Provided material:
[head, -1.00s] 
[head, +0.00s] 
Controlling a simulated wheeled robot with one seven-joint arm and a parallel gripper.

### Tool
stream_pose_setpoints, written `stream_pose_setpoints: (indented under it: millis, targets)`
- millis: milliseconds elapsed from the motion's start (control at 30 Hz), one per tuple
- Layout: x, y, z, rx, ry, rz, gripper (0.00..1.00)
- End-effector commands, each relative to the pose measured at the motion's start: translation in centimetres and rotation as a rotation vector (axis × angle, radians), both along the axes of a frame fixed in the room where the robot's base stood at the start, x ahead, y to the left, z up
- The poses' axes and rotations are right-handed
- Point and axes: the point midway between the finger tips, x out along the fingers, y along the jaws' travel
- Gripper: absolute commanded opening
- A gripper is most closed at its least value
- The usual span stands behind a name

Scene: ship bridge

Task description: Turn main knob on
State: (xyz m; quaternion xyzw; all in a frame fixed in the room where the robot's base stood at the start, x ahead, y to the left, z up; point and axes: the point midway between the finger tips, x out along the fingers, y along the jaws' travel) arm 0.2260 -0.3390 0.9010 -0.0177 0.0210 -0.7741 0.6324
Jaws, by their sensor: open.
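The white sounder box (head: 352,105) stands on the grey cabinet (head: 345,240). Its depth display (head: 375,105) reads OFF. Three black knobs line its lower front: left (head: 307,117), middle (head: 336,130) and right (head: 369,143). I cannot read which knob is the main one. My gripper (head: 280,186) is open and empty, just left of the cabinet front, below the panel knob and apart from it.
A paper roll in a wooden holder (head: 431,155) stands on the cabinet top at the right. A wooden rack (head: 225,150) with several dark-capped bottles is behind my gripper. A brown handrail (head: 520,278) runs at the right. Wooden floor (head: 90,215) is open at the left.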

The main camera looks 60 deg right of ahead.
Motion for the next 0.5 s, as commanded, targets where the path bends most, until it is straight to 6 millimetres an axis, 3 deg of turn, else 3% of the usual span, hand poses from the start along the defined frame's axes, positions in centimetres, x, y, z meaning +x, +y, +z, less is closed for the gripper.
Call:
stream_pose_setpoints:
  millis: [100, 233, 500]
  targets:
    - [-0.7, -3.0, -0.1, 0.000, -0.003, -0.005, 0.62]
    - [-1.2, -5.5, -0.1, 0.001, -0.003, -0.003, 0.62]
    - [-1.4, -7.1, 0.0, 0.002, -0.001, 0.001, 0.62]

Requirement: Quote the data above verbatim from its first line to the line that includes "State: (xyz m;", with both boundary lines retained.

Expected answer:
[head, -1.00s] 
[head, +0.00s] 
Controlling a simulated wheeled robot with one seven-joint arm and a parallel gripper.

### Tool
stream_pose_setpoints, written `stream_pose_setpoints: (indented under it: millis, targets)`
- millis: milliseconds elapsed from the motion's start (control at 30 Hz), one per tuple
- Layout: x, y, z, rx, ry, rz, gripper (0.00..1.00)
- End-effector commands, each relative to the pose measured at the motion's start: translation in centimetres and rotation as a rotation vector (axis × angle, radians), both along the axes of a frame fixed in the room where the robot's base stood at the start, x ahead, y to the left, z up
- The poses' axes and rotations are right-handed
- Point and axes: the point midway between the finger tips, x out along the fingers, y along the jaws' travel
- Gripper: absolute commanded opening
- A gripper is most closed at its least value
- The usual span stands behind a name

Scene: ship bridge

Task description: Turn main knob on
State: (xyz m; quaternion xyzw; all in a frame fixed in the room where the robot's base stood at the start, x ahead, y to the left, z up; point and axes: the point midway between the finger tips, x out along the fingers, y along the jaws' travel) arm 0.2260 -0.3390 0.9010 -0.0177 0.0210 -0.7741 0.6324

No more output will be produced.